Accident of history: journalism and business

We tend to forget that journalism grew up to fill pages between ads. It wasn’t about the the sanctimonious needs of society, or the fourth estate, or fundamentals of democracy.

They needed readers to sell ads. And in the old days, before Fox News or Huffington Post, when freedom of the press was limited to those who owned presses, the best way to get and keep readers was to do real news; to pay Journalists to investigate and report.

In the heyday of great journalism, bias was bad business. So the owners paid the reporters and, with many very well known exceptions, tried not to meddle. Good journalism was also good for business.

And we got professional news reporting because that was good business. They paid somebody to attend town hall meetings, and somebody else to travel the globe covering wars and revolutions, because that kept the readers happy and, because of that, the advertisers happy.

Journalism wasn’t about the public good. It was about making money.

Fast forward to the Internet, the Web, and the collapse of the printing press and big owners as the oligarchy of the “media.” Suddenly the media is splintered up into hundreds of millions of websites, in infinite variety of degrees of professionalism or lack of it. And even on the television, far less free, it’s six hundred channels instead of three, so we have the Fox News people talking to their tribe, and the Jon Stewart-Bill Maher people talking to their tribe, and CNN talking to whomever has 24 hours a day to listen, and NBC and CBS and ABC news trying vainly to compete with Joan Rivers and Entertainment Tonight.

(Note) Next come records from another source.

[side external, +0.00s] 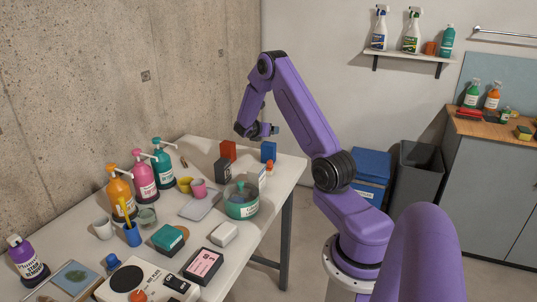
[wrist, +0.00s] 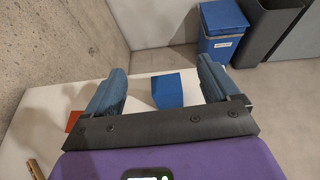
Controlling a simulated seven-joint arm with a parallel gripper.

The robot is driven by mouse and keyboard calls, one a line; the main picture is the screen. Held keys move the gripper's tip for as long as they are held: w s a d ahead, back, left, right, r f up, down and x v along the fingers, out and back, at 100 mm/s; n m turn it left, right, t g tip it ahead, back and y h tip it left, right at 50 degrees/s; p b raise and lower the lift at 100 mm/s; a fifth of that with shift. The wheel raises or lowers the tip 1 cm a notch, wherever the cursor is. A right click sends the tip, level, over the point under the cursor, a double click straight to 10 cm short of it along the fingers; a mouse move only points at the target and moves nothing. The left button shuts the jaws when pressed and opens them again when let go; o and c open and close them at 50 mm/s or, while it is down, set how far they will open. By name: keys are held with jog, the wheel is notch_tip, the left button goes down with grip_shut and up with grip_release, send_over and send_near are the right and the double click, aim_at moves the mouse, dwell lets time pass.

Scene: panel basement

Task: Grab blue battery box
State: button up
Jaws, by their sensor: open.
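A small blue box (side external: 268,151) stands upright near the far right corner of the white table in the side view. In the wrist view the blue box (wrist: 167,91) lies between and ahead of my two fingers, closer to the middle of the gap. My gripper (side external: 270,129) is open and empty, above the table's far end and a little above the blue box. In the wrist view its blue-grey fingers (wrist: 160,90) are spread wide, with nothing between their tips touching them. Any label on the box is not readable.
A red box (side external: 228,150), a dark box (side external: 222,169) and a white box (side external: 260,174) stand close by. A teal round container (side external: 241,199) and several pump bottles are nearer. The concrete wall is at the left; a lidded blue bin (wrist: 222,30) stands beyond the table.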

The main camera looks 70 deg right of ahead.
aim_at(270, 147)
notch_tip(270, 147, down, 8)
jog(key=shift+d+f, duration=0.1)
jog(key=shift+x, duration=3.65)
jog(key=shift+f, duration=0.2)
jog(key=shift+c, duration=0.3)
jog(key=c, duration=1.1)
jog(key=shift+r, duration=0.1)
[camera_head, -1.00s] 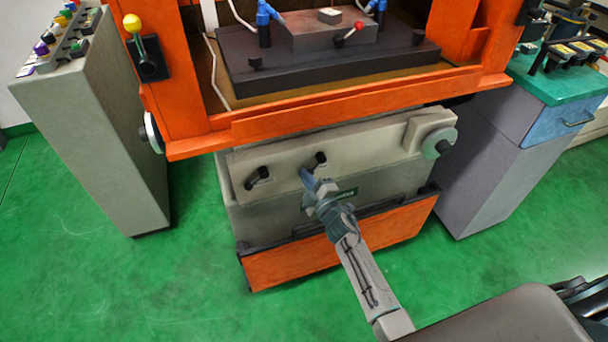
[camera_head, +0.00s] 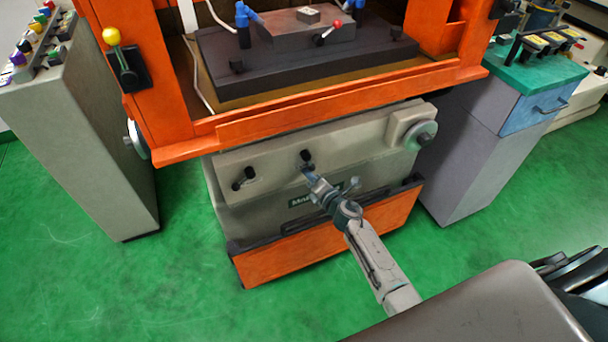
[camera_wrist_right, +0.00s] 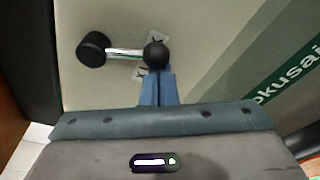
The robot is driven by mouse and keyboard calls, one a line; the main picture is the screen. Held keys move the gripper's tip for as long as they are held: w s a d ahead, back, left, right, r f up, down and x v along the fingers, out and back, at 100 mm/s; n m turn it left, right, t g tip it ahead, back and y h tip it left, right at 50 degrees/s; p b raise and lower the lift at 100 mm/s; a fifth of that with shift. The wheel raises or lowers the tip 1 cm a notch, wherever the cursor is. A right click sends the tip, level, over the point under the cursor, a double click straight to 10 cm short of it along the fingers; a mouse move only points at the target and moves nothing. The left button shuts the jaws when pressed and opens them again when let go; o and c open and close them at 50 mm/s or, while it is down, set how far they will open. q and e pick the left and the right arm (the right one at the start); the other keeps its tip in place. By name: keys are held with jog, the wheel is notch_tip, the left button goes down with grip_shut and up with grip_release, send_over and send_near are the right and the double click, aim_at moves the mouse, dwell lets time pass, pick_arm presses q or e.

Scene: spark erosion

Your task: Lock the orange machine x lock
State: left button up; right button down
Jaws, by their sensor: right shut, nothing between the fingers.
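The orange machine (camera_head: 330,119) has a light grey front panel (camera_head: 270,165) with two small black-knobbed levers. The right lever (camera_head: 306,155) is at my right gripper (camera_head: 308,171); the left lever (camera_head: 243,178) stands apart. I cannot read which lever is the x lock. In the right wrist view the lever shows a black round end (camera_wrist_right: 93,49), a silver rod and a black ball (camera_wrist_right: 155,55). My right gripper's blue fingers (camera_wrist_right: 158,82) are shut and empty, with the tips at or just below the ball; contact is unclear. My left gripper is not in view.
A handwheel (camera_head: 420,134) is at the panel's right end. A grey control console (camera_head: 85,130) stands left and a grey cabinet with a green top (camera_head: 535,75) stands right. An orange lower front (camera_head: 330,235) sits under the panel. Green floor (camera_head: 185,285) is open in front.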

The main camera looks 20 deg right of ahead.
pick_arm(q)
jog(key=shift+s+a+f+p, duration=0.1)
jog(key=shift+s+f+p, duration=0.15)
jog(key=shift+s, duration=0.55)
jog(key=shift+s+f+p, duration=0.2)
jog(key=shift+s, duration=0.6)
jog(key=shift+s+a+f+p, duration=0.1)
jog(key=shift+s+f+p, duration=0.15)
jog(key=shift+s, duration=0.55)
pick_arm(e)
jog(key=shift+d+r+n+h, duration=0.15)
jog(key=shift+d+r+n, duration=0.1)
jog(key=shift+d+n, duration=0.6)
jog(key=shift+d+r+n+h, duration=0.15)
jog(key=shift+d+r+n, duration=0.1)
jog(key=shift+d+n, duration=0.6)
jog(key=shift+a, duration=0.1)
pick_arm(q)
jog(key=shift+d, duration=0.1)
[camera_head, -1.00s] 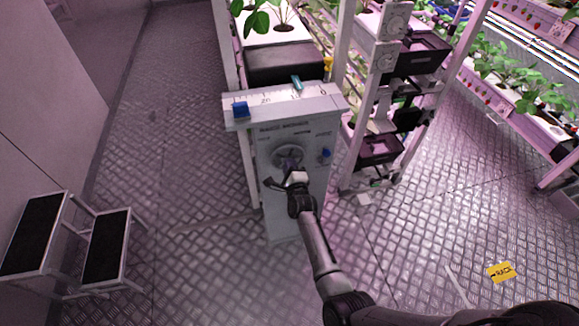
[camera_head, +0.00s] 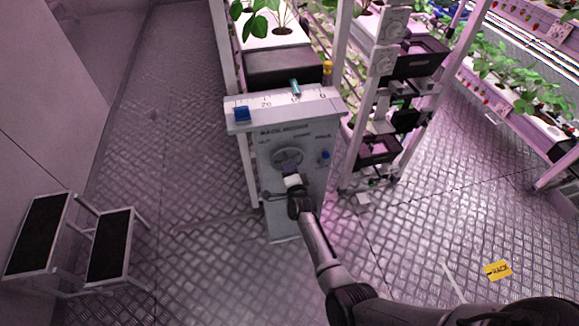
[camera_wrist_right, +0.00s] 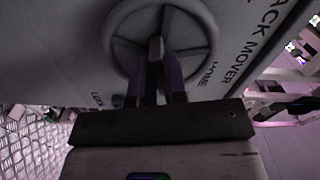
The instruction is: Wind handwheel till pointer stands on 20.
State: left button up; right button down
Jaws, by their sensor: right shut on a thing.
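The grey box labelled rack mover (camera_head: 290,215) stands upright in the head view. Its round spoked handwheel (camera_head: 287,157) is on the front face and also fills the top of the right wrist view (camera_wrist_right: 205,25). My right gripper (camera_head: 291,172) is at the lower part of the wheel; in the wrist view its fingers (camera_wrist_right: 157,75) are shut on the wheel's grip (camera_wrist_right: 156,48). The teal pointer (camera_head: 295,88) stands over the scale (camera_head: 285,102), near the mark between 20 and 0, right of 20. Its exact reading is too small to tell. My left gripper is out of view.
A blue block (camera_head: 241,114) sits at the scale's left end, and a blue knob (camera_head: 325,155) is right of the wheel. Plant racks (camera_head: 341,60) stand behind and right. A step stool (camera_head: 75,240) is at left. The floor between is clear.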

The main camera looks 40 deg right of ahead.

All bets are off.

And there’s this other trend mixed in: Even before the Web, while few people noticed, newspapers spent the last generation or two cutting costs by cutting news staff and using AP and UPI, and lately, Reuters.

So what happens next? Who’s going to pay whom to sit through those boring town council meetings, or risk their lives in wars and revolutions, or report politics and democracy fairly?

I don’t know. But, in the time-honored tradition of the back side of journalism, I’m going to tell you anyhow. Later. Not now. News at 11.